━━ Entries supplied

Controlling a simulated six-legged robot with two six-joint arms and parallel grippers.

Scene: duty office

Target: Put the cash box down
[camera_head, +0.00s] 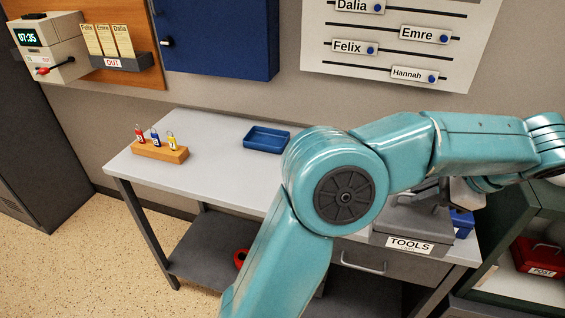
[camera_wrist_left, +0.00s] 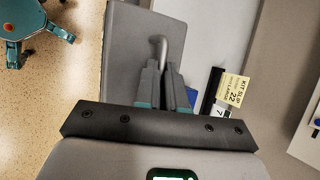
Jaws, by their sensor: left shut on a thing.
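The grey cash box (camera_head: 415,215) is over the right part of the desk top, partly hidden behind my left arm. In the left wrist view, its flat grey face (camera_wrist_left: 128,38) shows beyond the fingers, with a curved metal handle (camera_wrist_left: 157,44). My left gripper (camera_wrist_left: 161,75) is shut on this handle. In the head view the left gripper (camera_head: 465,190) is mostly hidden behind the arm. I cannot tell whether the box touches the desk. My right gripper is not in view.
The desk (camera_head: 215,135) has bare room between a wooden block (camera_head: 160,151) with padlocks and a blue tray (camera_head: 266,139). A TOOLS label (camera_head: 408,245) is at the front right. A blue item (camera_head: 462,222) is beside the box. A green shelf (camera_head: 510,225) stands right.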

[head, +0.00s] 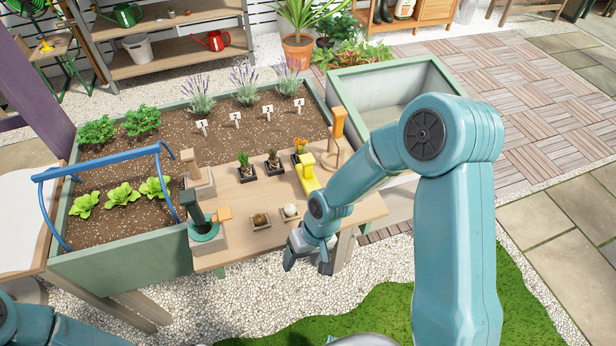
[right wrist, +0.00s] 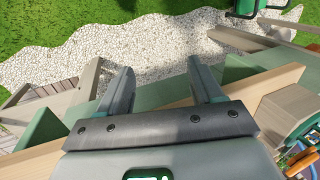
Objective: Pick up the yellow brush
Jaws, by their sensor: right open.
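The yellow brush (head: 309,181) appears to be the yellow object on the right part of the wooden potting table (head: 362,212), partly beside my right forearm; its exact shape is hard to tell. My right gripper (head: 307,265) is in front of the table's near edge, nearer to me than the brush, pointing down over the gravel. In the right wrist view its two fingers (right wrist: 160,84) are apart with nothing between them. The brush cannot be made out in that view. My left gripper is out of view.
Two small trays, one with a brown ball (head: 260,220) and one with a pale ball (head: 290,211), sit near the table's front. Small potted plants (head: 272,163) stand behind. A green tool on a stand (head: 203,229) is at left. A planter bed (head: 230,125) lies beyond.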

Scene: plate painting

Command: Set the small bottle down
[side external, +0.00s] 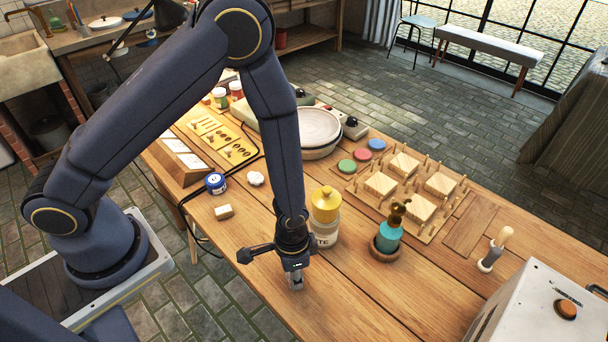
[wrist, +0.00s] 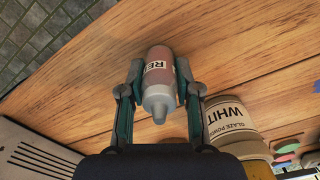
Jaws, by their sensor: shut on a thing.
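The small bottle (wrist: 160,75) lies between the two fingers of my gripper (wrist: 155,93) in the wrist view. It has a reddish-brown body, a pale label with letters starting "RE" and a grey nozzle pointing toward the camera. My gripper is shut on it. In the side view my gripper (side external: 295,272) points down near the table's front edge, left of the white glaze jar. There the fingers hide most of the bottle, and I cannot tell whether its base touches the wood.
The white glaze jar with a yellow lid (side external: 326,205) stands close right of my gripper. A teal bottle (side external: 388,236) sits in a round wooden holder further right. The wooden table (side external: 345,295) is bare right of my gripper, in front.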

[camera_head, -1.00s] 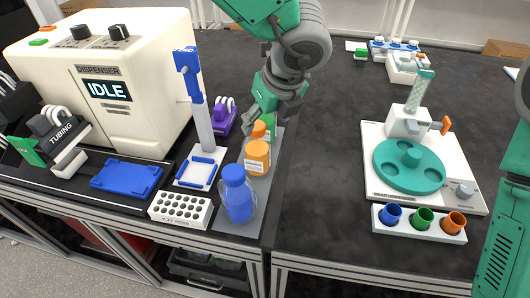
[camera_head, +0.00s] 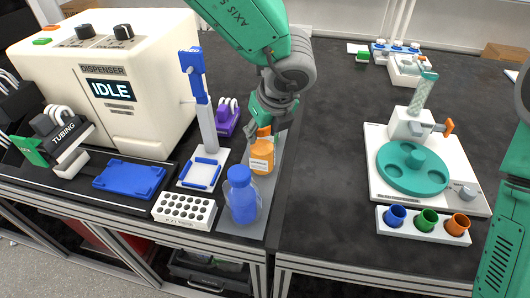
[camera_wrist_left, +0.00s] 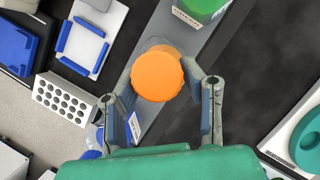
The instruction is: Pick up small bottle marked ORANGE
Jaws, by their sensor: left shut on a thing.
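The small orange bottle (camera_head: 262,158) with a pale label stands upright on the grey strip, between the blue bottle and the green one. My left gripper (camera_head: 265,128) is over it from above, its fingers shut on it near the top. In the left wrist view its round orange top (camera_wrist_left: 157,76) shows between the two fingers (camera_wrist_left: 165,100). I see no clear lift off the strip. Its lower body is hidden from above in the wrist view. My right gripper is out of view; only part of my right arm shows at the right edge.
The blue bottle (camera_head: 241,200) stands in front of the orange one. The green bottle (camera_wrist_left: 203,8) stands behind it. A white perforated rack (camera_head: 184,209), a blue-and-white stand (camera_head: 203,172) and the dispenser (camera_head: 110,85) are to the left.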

━━━━
━━ Entries supplied

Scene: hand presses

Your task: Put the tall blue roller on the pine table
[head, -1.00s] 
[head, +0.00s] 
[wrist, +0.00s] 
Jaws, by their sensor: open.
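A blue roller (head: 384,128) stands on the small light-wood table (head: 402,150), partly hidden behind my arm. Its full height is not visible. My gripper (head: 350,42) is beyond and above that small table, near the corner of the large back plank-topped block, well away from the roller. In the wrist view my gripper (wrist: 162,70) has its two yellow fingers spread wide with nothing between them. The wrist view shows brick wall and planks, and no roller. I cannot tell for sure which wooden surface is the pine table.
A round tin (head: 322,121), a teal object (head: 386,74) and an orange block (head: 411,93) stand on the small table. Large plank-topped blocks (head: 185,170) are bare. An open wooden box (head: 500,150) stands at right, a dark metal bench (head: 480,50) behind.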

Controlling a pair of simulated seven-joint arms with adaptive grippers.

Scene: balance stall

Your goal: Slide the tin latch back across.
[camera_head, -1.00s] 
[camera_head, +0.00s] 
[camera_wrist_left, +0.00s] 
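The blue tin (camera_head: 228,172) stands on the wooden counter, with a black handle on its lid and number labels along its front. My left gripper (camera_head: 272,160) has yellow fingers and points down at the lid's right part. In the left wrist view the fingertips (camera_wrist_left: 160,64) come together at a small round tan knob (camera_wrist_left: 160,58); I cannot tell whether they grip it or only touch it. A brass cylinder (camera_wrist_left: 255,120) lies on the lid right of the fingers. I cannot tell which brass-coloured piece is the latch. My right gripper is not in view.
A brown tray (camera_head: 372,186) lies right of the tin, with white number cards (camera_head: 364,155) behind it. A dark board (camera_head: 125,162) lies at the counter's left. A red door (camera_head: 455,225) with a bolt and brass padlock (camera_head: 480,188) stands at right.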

━━━━
━━ Entries supplied

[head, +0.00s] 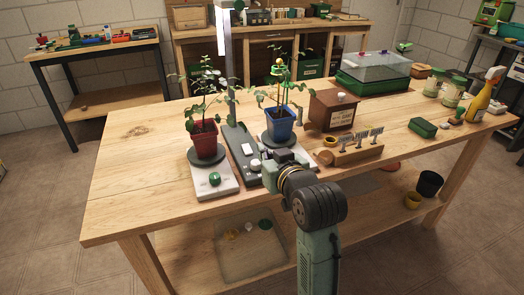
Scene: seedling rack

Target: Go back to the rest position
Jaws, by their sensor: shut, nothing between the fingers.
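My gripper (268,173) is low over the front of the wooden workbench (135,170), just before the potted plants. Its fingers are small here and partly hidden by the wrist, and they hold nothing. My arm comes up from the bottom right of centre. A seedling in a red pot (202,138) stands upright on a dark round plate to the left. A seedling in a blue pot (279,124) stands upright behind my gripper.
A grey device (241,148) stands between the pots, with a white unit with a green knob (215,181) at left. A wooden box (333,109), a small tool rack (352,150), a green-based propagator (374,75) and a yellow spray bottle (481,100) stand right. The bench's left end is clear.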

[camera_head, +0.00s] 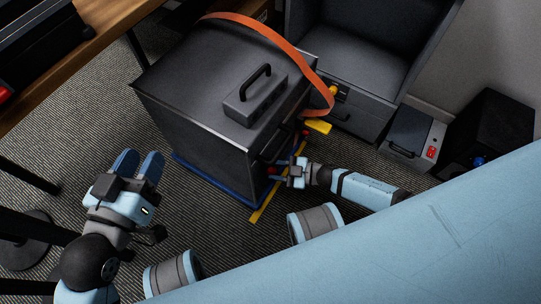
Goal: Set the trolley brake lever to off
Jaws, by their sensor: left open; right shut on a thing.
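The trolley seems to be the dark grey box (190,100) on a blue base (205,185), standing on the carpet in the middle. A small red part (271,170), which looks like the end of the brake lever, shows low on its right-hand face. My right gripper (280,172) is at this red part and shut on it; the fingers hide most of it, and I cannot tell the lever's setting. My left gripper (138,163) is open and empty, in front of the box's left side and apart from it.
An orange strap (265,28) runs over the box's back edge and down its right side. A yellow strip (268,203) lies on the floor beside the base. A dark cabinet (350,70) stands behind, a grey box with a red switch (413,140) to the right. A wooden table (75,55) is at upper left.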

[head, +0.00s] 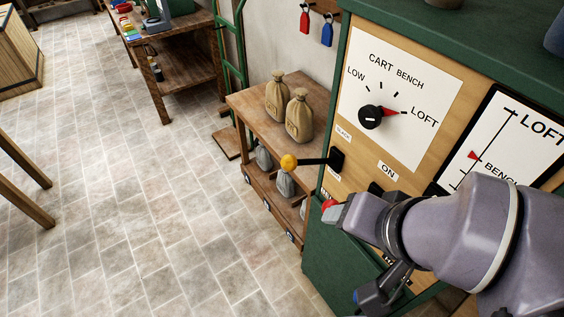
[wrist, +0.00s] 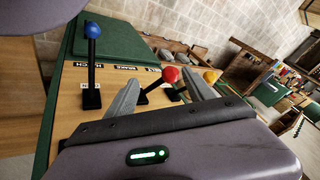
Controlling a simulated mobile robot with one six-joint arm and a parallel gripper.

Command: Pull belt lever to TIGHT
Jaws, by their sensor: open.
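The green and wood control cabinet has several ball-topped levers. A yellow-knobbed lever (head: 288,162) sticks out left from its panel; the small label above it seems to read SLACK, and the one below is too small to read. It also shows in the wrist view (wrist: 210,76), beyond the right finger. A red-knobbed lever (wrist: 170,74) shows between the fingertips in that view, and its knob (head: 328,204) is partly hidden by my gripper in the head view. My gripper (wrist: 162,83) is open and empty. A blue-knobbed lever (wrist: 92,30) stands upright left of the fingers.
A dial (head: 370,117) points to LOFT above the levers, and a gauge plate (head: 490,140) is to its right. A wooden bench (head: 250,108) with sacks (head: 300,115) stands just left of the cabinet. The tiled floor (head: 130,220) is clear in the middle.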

━━━━

*Request:*
State how many lines of the records above contain "simulated", with no words besides the number.

*Result for this task:*
3